(AIM)
Nothing but the lines from the line that contains "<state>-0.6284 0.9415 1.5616" through the line that contains "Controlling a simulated" should appear in the output, each reproduced exactly.

━━━ RECORD EXTRACTS

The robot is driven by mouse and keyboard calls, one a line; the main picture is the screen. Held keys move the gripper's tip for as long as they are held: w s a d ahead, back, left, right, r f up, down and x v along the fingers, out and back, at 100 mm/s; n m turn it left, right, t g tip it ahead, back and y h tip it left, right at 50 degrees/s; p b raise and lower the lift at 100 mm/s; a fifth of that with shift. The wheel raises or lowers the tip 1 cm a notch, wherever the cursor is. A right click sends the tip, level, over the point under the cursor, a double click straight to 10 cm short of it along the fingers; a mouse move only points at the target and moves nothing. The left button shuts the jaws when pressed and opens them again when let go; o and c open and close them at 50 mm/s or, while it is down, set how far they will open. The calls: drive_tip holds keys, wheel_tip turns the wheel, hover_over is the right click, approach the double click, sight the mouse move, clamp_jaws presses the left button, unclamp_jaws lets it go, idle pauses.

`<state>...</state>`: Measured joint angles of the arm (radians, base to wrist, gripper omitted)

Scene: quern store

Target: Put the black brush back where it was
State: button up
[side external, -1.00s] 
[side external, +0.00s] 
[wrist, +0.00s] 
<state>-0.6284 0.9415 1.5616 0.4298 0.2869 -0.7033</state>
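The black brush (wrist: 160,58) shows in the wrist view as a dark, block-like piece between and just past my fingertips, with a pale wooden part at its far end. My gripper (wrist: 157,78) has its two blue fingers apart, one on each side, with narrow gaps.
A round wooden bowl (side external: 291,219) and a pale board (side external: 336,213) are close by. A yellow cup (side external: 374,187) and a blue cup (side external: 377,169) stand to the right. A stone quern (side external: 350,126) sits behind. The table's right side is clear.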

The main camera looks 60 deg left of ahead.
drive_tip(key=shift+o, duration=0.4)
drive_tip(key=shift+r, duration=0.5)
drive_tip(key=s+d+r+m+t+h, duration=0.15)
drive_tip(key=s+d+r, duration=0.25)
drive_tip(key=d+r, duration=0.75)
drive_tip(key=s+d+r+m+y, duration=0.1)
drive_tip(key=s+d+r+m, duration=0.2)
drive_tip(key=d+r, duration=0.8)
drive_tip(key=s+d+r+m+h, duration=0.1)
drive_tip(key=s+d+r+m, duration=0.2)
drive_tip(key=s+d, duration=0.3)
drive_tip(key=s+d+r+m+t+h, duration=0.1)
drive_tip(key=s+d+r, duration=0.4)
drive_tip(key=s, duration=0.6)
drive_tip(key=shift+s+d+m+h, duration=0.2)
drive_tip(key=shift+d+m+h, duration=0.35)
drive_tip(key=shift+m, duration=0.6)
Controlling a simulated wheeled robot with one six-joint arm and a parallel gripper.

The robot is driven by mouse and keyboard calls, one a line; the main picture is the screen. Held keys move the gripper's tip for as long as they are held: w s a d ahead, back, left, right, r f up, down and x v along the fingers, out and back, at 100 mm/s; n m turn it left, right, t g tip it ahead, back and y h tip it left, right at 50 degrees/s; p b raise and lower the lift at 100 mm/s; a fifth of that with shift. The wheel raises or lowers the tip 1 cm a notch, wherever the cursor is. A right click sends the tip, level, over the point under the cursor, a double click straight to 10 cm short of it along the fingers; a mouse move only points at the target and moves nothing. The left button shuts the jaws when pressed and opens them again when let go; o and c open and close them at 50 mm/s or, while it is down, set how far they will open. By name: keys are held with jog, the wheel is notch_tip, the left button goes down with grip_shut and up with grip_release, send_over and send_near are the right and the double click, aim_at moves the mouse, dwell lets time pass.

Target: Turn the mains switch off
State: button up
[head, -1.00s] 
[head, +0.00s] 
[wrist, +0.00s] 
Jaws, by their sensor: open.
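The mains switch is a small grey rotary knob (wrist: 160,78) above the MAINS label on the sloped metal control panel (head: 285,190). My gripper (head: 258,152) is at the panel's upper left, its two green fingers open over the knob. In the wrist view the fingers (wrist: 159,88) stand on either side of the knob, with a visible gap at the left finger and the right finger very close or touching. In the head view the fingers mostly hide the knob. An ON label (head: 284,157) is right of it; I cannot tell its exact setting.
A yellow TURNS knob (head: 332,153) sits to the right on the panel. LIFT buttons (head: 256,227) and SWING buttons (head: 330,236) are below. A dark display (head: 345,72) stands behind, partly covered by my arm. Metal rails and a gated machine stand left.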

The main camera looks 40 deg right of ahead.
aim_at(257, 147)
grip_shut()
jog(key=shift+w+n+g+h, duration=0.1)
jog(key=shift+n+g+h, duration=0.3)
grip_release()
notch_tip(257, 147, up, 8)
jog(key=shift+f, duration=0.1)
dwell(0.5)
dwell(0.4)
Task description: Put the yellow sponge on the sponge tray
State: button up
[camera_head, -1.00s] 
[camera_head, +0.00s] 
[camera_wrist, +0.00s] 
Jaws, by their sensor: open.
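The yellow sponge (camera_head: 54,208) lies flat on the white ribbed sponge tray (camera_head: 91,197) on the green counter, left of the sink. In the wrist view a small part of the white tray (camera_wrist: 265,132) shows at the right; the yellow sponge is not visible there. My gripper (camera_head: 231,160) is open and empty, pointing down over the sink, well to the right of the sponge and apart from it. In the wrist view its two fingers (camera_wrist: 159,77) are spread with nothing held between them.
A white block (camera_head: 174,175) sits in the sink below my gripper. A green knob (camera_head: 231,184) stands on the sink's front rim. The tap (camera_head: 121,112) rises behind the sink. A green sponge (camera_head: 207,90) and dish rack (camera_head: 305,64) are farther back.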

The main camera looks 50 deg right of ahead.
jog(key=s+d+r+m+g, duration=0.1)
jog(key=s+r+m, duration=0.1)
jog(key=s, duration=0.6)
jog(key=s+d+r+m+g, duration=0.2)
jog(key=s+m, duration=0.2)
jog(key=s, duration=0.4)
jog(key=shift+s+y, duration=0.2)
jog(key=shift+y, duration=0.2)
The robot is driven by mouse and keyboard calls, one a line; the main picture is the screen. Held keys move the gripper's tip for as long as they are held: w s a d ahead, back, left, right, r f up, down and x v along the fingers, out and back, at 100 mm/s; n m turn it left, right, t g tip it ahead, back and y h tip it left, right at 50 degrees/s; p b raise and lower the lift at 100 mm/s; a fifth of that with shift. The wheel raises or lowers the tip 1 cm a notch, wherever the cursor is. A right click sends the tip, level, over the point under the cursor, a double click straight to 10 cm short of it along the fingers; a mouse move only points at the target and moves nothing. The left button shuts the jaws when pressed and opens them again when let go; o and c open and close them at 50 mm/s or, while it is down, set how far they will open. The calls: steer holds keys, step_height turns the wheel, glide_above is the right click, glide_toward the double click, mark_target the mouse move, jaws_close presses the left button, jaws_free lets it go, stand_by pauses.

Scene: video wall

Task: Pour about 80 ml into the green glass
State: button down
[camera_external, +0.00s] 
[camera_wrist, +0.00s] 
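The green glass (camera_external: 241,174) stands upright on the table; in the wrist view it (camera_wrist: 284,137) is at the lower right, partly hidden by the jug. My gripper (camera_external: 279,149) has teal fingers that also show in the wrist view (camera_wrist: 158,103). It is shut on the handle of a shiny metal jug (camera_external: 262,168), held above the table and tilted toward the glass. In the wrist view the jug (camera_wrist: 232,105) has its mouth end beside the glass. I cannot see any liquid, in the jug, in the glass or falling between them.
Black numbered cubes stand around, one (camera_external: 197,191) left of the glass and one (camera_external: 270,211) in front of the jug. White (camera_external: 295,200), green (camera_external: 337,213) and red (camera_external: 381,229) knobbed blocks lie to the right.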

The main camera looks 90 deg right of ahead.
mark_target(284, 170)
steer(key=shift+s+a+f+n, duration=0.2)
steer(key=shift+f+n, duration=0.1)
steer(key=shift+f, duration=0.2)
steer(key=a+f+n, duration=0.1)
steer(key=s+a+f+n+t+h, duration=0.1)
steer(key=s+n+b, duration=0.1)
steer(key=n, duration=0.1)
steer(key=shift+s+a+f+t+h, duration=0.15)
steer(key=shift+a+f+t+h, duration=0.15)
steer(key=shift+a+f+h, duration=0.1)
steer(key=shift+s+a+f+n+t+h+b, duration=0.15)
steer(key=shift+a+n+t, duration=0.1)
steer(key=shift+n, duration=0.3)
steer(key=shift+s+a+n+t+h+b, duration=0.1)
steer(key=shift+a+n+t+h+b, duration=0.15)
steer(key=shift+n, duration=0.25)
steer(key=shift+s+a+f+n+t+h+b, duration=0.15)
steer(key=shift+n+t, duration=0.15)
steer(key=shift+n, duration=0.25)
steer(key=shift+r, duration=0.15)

━━━━━━

(CORRECT RESULT)
<state>-0.6284 0.9415 1.5616 0.4298 0.2869 -0.7033</state>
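The black brush (wrist: 160,58) shows in the wrist view as a dark, block-like piece between and just past my fingertips, with a pale wooden part at its far end. My gripper (wrist: 157,78) has its two blue fingers apart, one on each side, with narrow gaps.
A round wooden bowl (side external: 291,219) and a pale board (side external: 336,213) are close by. A yellow cup (side external: 374,187) and a blue cup (side external: 377,169) stand to the right. A stone quern (side external: 350,126) sits behind. The table's right side is clear.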

The main camera looks 60 deg left of ahead.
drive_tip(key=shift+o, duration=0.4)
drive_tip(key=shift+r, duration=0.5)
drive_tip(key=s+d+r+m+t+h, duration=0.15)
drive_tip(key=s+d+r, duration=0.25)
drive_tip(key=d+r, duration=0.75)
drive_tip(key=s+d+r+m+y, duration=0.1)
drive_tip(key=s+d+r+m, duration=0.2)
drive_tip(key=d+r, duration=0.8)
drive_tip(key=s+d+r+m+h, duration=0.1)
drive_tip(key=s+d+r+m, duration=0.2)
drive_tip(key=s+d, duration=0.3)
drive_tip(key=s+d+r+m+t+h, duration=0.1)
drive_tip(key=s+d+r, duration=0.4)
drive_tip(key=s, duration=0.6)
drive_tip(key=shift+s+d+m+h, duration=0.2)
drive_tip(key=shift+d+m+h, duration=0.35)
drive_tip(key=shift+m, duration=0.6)
Controlling a simulated wheeled robot with one six-joint arm and a parallel gripper.

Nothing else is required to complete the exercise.